Salvo la dudosa traducción al inglés del himno chileno, que sugiere la venta patria al capital de las trasnacionales, los poemas de Mancilla no tienen versos y el ritmo que impondría la respiración al final de cada línea en la poesía tradicional –en los casos menos inspirados esta respiración coincide con la unidad de la frase gramatical y del sentido–, aquí es un ritmo interno, una musiquilla que depende activamente del lector. Porque el autor tampoco ofrece una puntuación que sirva de alitas flotadoras en el mar al que nos lanza.
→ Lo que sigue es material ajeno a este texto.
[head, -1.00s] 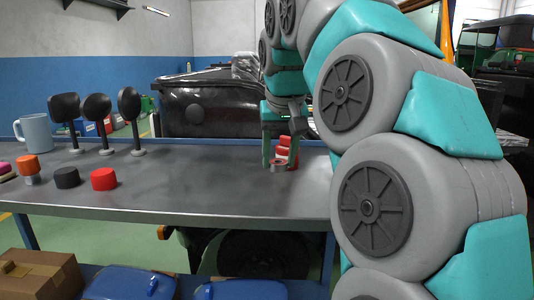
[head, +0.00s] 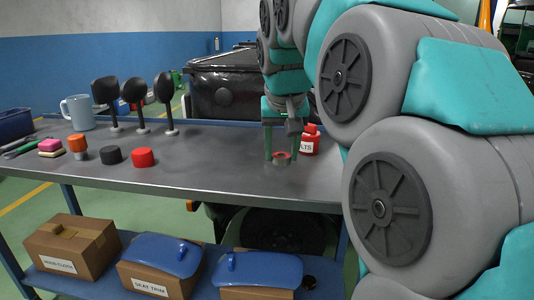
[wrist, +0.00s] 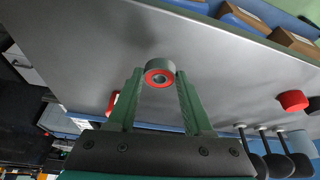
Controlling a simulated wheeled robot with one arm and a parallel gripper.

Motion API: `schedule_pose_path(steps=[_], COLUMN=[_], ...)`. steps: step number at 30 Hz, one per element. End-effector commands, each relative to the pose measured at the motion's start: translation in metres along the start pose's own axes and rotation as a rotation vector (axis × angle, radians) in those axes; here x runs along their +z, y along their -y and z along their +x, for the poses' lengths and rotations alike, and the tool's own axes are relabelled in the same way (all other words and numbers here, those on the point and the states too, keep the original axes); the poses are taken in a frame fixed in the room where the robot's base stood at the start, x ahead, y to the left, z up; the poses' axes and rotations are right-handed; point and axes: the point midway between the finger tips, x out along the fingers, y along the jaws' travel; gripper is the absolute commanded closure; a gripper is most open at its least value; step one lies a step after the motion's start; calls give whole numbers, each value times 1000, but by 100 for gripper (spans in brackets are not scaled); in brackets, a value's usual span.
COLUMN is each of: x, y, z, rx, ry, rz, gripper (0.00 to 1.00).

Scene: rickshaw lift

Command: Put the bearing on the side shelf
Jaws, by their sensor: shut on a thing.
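The bearing (head: 281,158) is a small grey ring with a red face and a dark hole; it also shows in the wrist view (wrist: 159,76). My gripper (wrist: 160,73) is shut on it, one green finger at each side. In the head view my gripper (head: 281,153) points down over the right part of the grey bench top (head: 220,170). I cannot tell whether the bearing touches the bench. No side shelf can be made out for certain.
A red labelled bottle (head: 309,142) stands just right of my gripper. Black and red caps (head: 143,157), three black paddle-shaped stands (head: 137,95) and a mug (head: 78,111) are further left. Boxes (head: 72,246) and blue-topped cartons sit on the blue lower shelf (head: 105,288).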

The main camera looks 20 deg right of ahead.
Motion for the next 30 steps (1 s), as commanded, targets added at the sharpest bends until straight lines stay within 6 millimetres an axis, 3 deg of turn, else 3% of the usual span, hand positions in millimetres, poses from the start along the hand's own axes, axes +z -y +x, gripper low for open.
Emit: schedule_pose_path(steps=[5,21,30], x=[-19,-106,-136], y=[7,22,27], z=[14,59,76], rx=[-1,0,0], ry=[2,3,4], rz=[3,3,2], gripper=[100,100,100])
Evidentemente poemas así corren el riesgo de que el sentido se hunda. Una estrategia de Mancilla para retenerlo son las referencias a la música popular y si uno ya conoce la canción, por ejemplo “Space Oddity” de David Bowie, es inevitable calzar el canto al taa tata tataa tatata que sigue a la cita, como si esta fuera la partitura y nosotros, al fin, los intérpretes. Otra de sus estrategias es cortar palabras generando nuevos significados que detienen la lectura rápida: “sol dados”, “acampa nadas” escribe como cuando cantamos el coro “please don’t be long” en “Blue Jay Way” y por “be long” no pensamos en demorarnos sino en pertenecer (“belong”). Luego separa los poemas más densos con hojas de colores (blanca, azul y rojo), para que descansemos en la seguridad de la patria y de la falta de texto. Las titula “remiendo” y la bandera, ese trozo de tela, es lo único que no viene cosido al libro, lo único de lo que podemos desprendernos sin romperlo. De esta forma, Baúl se hace responsable del soporte, evidenciándolo más en las secciones “Subidas desde el iPhone” y “Photoshopeadas”. El medio es el masaje, pero masaje también hay: “los que se despiden no sean los que se apiaden” pide con la lucidez política que, por momentos, cede al ingenio en la última sección, “Panorámicas del espacio nacional”. La investigación lingüística del primer Baúl supera la sociológica y gráfica de los tercios siguientes, lo que tiene menos que ver con la calidad de su propuesta que con el estado del arte. Mientras su musicalidad parece venir de una década futura, su crítica social y su visualidad remiten sin renuevos a décadas pasadas. Esto, sin embargo, no mancilla el mérito de Baúl ni los dos aciertos que comparto con el postfacista –el autor del postfacio sobrevive en esta palabra al fascismo–: el de Baúl “es un lenguaje que rehúye lo funcional”, dice Álex Schlenker, para “redescubrir al mundo como casi nadie quiere verlo”. La poesía de Mancilla experimenta con el lenguaje, pero sucede en el mundo y, como en el verso de Robert Frost, eso hace toda la diferencia.